This is one of the many differences between the flesh and the Spirit. Thomas and Philip were looking to pin down “what to do” “how to do it” “what to know” God’s address, location…all the flesh, trying to capture God’s coordinates and blueprints. Jesus reveals the spiritual life which, like the wind, cannot be pinned down or controlled. In the flesh we can never be satisfied with Jesus’ answers to our life questions to our spiritual life questions. My frustrations with God are born out of my constant desire to get control of things and make sense of things and fit God into my plans.

The thinking that concludes that God blesses the faithful and punishes the faithless is also related to the verse “which one sinned, this man or his parents, that he was born blind?” The insecure human rationale of the flesh looks for cause and effect, to make sense of a system or create a system that makes sense, a system that can then be mastered. We use tradition, religion, systems, philosophies in hope of security and self-rule. God reigns outside our conventions and inventions.
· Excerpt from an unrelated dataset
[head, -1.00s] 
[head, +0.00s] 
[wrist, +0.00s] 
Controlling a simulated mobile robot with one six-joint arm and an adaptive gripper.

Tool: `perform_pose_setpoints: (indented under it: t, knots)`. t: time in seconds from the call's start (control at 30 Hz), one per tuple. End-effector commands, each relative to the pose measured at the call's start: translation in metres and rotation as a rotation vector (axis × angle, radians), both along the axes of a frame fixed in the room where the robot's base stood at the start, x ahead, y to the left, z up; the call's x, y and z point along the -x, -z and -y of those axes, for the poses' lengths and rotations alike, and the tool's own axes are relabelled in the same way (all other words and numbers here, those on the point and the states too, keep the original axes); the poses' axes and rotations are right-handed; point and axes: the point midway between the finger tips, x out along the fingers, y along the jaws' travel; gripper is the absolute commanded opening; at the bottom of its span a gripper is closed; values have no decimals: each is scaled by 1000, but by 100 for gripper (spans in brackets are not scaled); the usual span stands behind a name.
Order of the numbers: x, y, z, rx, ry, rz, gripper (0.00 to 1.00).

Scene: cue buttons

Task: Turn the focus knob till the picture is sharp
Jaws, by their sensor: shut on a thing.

One of the forms our insecurity takes is our spiritualizing or justifying the path we choose or have chosen. Take, for example, some ex-members who will not come to terms about their time in the Forever Family. So far only those in current cobu still believe cobu to be of God. There are at least 2 groups outside of cobu, comprised of ex-FFer’s who hold that Stewart was right with God in the first 5 years of the Forever Family. They are two separate groups but they have this idea in common. It is easy to see why they still revere Stewart in the early days and the fellowship he created. It is where they got their start. It is where they became leaders at a very young age. They were taught as were we all that the fellowship, the group, this thing created with Stewart at the head was vitally important to our Christian existence. We all remember the countless times we heard that 99% of those who leave, backslide, impressing upon us how crucial it was to live in the group and stay committed. I would guess that over the 40 years of FF/COBU that the actual live-in membership total was less than 2500. And presently there are reports of 30 to 100 left inside COBU.

Cobu is a failure and a disaster and all those outside the group, ex-members and non-members would say so. But what of the FF? Was it a success? How would one come to the truth about it? For the purpose of sticking to my original point, some FFer’s, who did get saved, who did receive the Holy Spirit, who really did do their best to serve God with all that they had, these same were also taught Traillism and were also for a brief time “successful” followers and had a measure of authority in this small realm called the Forever Family. For these old FFer’s, to really look at what they joined and tell the truth about it, would be for them, to give up the only significant part of their Christian life. They would have to admit that they were controlled by a cult leader during the beginning of their Christian lives. They would have to go back to the basics and learn things new Christians already practice. They would have to humble themselves. They would have to abandon the security they had in the FF, the security they live off of now in their Christian lives. How do I know this? Because I had to face the facts. Who wants to admit that they joined a cult and followed a cult leader for years. Just on a human level, it’s humiliating. The phrase, “Who would be stupid enough to do that?” comes to mind. Truth is, if you joined the FF you were too young to know. If you join cobu, you were too young to know. If you stayed in the FF or Cobu or both, then you have a different truth to face.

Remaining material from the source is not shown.